◆ Written instruction
Find the line with "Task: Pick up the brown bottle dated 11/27", then retype it and each later line through the last, exactly. Leave out pictures.

◆ Information shown
* begin *

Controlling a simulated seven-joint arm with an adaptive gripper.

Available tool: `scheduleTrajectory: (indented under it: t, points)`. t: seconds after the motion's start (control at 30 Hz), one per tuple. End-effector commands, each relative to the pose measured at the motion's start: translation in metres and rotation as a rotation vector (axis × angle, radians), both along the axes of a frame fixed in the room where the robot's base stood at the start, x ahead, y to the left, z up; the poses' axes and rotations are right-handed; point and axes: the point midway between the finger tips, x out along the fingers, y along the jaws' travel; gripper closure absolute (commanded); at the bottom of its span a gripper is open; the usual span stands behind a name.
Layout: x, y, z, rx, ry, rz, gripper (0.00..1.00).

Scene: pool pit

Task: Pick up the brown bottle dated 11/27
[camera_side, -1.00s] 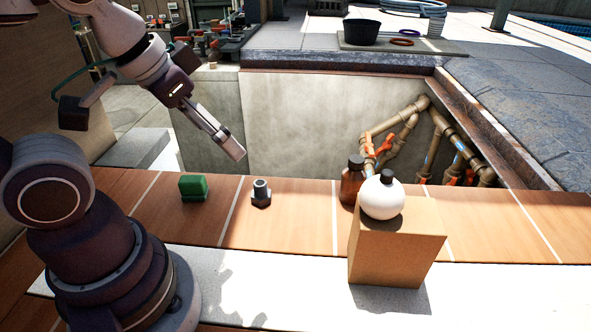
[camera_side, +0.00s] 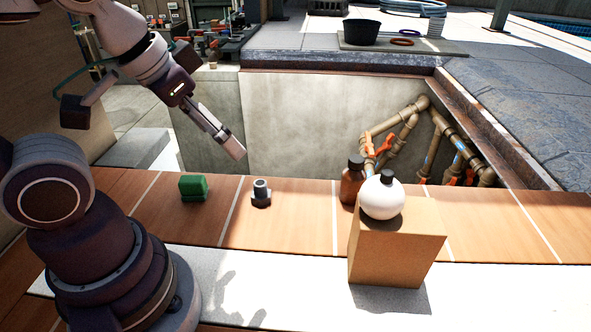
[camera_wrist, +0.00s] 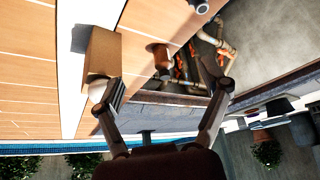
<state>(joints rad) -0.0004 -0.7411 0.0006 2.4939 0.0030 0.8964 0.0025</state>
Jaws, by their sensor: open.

* end *

◆ The response
Task: Pick up the brown bottle dated 11/27
[camera_side, -1.00s] 
[camera_side, +0.00s] 
[camera_wrist, +0.00s] 
<state>(joints rad) -0.0004 -0.7411 0.0006 2.4939 0.0030 0.8964 0.0025</state>
Jaws, by their sensor: open.

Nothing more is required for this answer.